Defense attorney Abbe Lowell is a wiry man who seems to never stop moving when he speaks in a courtroom. But when he took his place to address the jury on this day he began by standing stock-still and speaking in a low, serious tone. The room listened closely.
“There is a difference between a sin and a felony.” As Lowell nodded slightly toward his client. “He’s already confessed his sin … and he will spend a life sentence for that.” After that dramatic opening Lowell resumed his normal stage presence, moving and gesturing to emphasize his points.
“John was a bad husband. There is not the remotest of chances that John has or did violate campaign finance laws.” Lowell said firmly, and added that if cheating husbands were to be found guilty of serious crimes, “We better build more jails and courtrooms.”
And then Lowell turned to the man he called the “cooperator”—Andrew Young. (Young was given immunity by the U.S. Justice Department in return for his testimony.) Lowell unleashed a stream of scornful and blistering comments about Andrew and Cheri Young, calling them liars and thieves, and referring to them as “these two who could shame Bonnie and Clyde.” He repeated the fact that the Youngs used some of the leftover Bunny Money to finish their $1.6 million home. Lowell sarcastically recalled Andrew Young’s testimony that Edwards didn’t want to know any of the particulars of their cross-country odyssey with the pregnant Hunter or how the finances worked in case he might be sworn in as attorney general someday.
“As my daughters would say, ‘Reeaaally?’" Lowell almost sneered. “You can laugh out loud about that evidence.”
The lead defense attorney also took pains to paint his client as the victim.
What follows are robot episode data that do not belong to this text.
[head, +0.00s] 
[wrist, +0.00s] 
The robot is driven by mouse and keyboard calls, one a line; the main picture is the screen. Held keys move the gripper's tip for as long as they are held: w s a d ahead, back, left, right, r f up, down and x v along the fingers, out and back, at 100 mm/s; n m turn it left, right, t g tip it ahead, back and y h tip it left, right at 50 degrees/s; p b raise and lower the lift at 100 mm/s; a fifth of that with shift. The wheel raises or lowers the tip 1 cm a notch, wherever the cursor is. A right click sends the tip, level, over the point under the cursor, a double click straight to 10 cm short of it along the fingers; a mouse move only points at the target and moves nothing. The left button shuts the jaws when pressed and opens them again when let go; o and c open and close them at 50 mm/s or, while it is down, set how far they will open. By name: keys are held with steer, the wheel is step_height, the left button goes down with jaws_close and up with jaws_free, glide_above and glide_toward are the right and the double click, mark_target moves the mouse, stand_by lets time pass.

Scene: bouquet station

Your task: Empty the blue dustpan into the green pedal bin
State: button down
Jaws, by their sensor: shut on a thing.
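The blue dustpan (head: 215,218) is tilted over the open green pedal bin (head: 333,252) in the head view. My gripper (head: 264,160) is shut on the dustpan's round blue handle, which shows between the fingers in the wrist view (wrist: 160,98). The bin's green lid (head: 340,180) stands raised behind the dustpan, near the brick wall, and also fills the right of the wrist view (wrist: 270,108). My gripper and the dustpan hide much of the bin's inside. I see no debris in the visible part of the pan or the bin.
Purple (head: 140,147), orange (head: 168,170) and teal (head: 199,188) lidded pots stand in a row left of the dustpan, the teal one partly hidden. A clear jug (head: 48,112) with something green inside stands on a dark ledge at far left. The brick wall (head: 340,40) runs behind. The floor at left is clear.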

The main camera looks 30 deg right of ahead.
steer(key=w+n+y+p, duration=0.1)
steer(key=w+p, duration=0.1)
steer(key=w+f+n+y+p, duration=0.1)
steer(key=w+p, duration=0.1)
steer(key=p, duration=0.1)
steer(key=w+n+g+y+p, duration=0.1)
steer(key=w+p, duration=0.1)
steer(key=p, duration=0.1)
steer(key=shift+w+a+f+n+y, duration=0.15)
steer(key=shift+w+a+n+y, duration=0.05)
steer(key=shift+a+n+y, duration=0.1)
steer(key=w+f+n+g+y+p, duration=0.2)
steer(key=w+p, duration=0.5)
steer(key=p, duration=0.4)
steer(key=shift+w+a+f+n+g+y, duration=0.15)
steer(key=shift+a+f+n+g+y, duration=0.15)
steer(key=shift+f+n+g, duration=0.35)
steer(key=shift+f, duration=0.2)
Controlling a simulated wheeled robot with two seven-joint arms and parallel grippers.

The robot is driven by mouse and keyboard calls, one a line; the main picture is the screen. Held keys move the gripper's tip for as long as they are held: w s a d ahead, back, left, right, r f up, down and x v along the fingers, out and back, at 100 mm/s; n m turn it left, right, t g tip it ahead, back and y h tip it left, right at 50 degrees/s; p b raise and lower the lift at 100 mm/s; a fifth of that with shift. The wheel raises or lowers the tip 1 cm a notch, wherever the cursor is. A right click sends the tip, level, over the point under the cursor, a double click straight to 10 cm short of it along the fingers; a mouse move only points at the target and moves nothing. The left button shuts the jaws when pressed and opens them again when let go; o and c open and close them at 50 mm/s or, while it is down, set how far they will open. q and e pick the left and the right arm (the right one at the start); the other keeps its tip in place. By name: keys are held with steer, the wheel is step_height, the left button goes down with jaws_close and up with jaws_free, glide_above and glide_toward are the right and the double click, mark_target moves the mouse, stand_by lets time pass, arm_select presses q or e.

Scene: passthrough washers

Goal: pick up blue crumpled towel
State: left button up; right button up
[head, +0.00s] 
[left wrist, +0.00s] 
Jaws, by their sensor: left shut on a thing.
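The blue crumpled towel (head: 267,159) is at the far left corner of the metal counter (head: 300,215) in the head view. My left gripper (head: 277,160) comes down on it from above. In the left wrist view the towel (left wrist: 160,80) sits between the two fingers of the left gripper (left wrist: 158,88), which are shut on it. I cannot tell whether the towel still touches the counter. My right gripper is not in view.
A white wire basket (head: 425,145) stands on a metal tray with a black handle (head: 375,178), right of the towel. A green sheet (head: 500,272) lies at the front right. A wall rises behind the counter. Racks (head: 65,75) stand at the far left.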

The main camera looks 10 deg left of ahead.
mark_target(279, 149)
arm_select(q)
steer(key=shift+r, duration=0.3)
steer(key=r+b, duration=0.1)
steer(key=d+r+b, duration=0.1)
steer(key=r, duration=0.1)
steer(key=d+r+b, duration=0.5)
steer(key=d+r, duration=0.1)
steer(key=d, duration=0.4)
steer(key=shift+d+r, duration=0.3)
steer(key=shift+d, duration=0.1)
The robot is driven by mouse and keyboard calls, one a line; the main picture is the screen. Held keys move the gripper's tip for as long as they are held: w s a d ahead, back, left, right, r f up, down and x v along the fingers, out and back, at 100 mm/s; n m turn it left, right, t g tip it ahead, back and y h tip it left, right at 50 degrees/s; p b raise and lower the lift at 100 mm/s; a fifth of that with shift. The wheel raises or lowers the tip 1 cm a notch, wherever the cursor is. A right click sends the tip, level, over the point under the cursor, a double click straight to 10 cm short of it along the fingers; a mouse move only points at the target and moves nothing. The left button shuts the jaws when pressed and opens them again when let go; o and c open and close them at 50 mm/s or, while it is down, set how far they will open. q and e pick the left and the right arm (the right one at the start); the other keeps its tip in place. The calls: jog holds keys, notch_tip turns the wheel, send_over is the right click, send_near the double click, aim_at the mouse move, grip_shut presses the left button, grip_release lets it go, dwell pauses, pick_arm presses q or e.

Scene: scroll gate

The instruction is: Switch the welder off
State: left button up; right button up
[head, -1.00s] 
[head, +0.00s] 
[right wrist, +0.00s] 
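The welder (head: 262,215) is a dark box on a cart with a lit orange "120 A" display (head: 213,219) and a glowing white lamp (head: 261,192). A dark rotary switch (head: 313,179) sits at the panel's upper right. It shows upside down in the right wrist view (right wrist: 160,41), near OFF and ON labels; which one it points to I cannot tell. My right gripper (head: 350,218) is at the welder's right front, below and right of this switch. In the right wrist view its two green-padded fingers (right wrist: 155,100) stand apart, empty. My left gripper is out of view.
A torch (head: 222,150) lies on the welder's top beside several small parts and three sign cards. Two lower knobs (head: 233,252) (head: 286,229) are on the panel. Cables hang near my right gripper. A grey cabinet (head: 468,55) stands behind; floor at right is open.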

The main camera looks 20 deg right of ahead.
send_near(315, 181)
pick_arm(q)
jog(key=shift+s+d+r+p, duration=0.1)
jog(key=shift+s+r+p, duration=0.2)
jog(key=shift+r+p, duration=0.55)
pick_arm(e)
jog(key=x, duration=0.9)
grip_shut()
He lashed out at the government’s decision to call a witness who told a heart-wrenching story about how Mrs. Edwards, her angst unbearable after a National Enquirer report, stood on an airport tarmac in front of staffers and ripped off her blouse and bra while screaming at her husband, “You don’t see me!” Lowell declared it was an “awful thing” for prosecutors to have done.
Glancing at his watch no fewer than six times to make sure he didn’t exceed his prescribed time limit, Lowell boldly declared that it was Andrew Young who had come up with the plan that he should falsely claim paternity —not John Edwards. Lowell told the jury his client had no idea Young was getting money from the 101-year-old Mrs. Mellon, and besides, he said, the notes she sent with the checks proved the money wasn’t destined for the campaign. “How many campaign contributions come with a handwritten note that ends with, ‘A big hug—All my love, Bunny?’” Lowell asked the jury with his eyebrows raised and his head nodding. “There was a scheme…but it was not John’s idea,” he said emphatically. Lowell counseled the jury that if they had any debate on important points during their deliberation, then “that is reasonable doubt…” and they may not find Edwards guilty.
As is custom, lead prosecutor David Harbach, a usually ramrod straight-and-narrow presenter-of-facts, got the final say with the jury. He was surprisingly casual when he looked at the men and women in the juror’s box and said, “Much of what you just heard were distractions. Don’t fall for it.”
Harbach turned to rehabilitating Andrew Young. “They want you to think that the man they’ve been ripping apart … is actually a criminal mastermind,” he said with a smile. “It was Mr. Young’s idea to claim paternity and all John Edwards did was ‘grab a lifeline?’ Doesn’t that sound a little backward to you? Come on folks!”
He also addressed the money issue. “Here’s a newsflash!” Harbach said, stretching his arms out wide. “He kept a lot of the money for himself.” But it is not Andrew Young who started the conspiracy, he said, and Young is not the one on trial.
Harbach recalled several actions Edwards took that pointed to his guilt, including an overheard conversation on Fred Baron’s private plane during which Baron declared the media would never find Hunter “because I’m moving her around.” Edwards was knee to knee with his billionaire friend and so he had to know about everything, Harbach said.
“Of course he knew. He was in it from the get-go. None of this would have happened if it weren’t for John Edwards.”
Tomorrow, the jury will begin its deliberations to decide if that is, in fact, true.